Rompue à des milieux et à des enseignements divers, Rolande fut une professeure innovante, dans le contenu comme dans les méthodes pédagogiques. Très bonne oratrice, elle ne répugnait pas à l’exposé magistral, à condition qu’il soit accompagné de débats par lesquels les étudiants pouvaient s’exprimer et s’emparer du savoir. Elle favorisait les méthodes actives, l’utilisation de documents, les enquêtes de terrain, notamment et de plus en plus, le recours aux entretiens pour faire surgir la parole des sans-voix, mais aussi l’incorporation de l’actualité, convaincue comme Marc Bloch des liens indissolubles entre passé et présent. Très populaire parmi les étudiants, elle refusait toute démagogie, ainsi en 1968. Celle que certains appelaient « la vieille pétroleuse » comprenait leur protestation, mais était sceptique devant les « illusions révolutionnaires » de jeunes gens qui lui paraissaient parfois bien légers, réticente devant leur critique d’une société de consommation dont ils étaient les enfants gâtés, réservée devant un anticommunisme qu’elle se refusait à partager. Cette libertaire a toujours parlé du « Parti » avec respect. N’était-il pas celui de la classe ouvrière ? Les conflits pourtant s’aggravèrent et, après la répression soviétique en Tchécoslovaquie, elle rendit sa carte.

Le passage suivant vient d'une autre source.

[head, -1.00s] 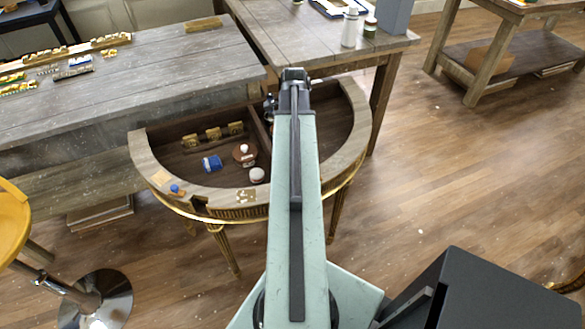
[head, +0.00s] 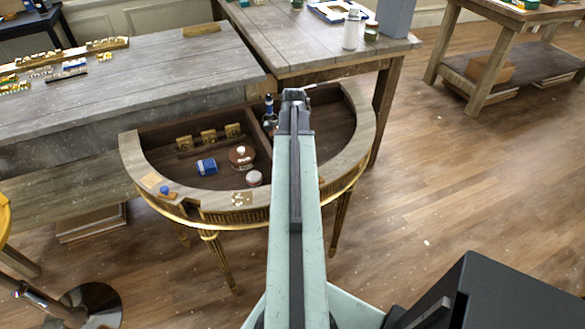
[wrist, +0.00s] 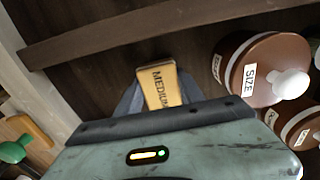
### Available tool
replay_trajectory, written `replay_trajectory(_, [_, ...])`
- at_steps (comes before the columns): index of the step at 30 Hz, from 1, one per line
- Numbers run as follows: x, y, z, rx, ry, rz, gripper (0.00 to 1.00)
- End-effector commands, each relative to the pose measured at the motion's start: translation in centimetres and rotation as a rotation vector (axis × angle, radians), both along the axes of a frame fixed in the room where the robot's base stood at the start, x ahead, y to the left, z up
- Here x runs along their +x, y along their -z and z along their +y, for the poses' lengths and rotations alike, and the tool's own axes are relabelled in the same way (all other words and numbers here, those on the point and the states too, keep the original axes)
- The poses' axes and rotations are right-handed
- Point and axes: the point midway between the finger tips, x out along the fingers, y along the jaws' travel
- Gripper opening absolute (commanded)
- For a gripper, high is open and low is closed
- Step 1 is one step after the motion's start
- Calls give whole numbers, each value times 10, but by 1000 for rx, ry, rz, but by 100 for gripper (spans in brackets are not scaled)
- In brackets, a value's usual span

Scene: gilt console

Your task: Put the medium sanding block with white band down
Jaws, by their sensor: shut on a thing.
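In the wrist view, a tan-yellow sanding block (wrist: 160,85) with MEDIUM lettered on it sits between the fingers of my gripper (wrist: 160,97). My gripper is shut on the block, over the dark wooden floor of the half-round gilt console (head: 134,162). I cannot tell whether the block touches that floor. Its lower part is hidden by the gripper body and no white band shows clearly. In the head view my arm reaches over the console's middle, and its end hides the block.
A brown jar labelled SIZE (wrist: 265,70) with a white knob stands close right of the block; another jar is beside it. A wooden strip crosses behind. In the head view, a blue tin (head: 207,167), a brown pot (head: 242,156) and a dark bottle (head: 269,115) stand inside the console.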

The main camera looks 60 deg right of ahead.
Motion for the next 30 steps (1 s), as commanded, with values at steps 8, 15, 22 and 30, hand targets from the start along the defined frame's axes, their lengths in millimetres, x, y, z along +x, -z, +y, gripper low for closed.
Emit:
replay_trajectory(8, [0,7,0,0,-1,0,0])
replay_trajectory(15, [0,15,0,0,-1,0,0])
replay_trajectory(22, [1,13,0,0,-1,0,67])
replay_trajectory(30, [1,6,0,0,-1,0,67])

Elle investit son énergie dans la réforme universitaire et dans la recherche. A Toulouse d’abord. Avec son assistant, Rémy Pech, elle développa des cours construits avec les étudiants, qu’elle entraîne dans la visite des sites industriels régionaux et nationaux. Elle dirigea de nombreuses maîtrises et thèses sur le mouvement ouvrier, comme celle de Rémy Cazals sur les délaineurs de Mazamet ; elle les encourage à recueillir la mémoire locale, écrite ou orale. Elle est une des premières à utiliser la vidéo pour des entretiens filmés. A partir de mars 1982, elle participe à un Groupement de recherche coopérative (Greco) sur le thème « Travail et travailleurs aux XIXè et XXè siècles », aux côtés de Madeleine Rebérioux et Antoine Prost, avec Michel Verret, Olivier Kourchid, Françoise Cribier. Elle voyagea aussi : un peu partout en Europe (l’Espagne, c’est la porte à côté de Toulouse), au Québec où elle présenta une communication sur le syndicalisme minier français, aux États-Unis où la police lui fit des misères à l’entrée sur le territoire, ce qui ne l’empêcha pas d’aimer New York, son architecture et son « melting pot ». Le Mexique surtout la séduisit. A Toulouse, elle accueillit nombre de chercheurs (Joan Scott par exemple pour sa thèse sur les verriers de Carmaux) et d’étudiants étrangers, chinois ou péruviens, qui, lors de la fête organisée à Castres pour ses quatre-vingt ans, lui rendirent de vibrants et poétiques hommages. De Montpalach, sa « bergerie » du Causse (près de Caylus), tapissée de livres, et dont elle aimait tant cultiver le jardin, elle fit avec Andrée un lieu de rencontre ouvert et chaleureux.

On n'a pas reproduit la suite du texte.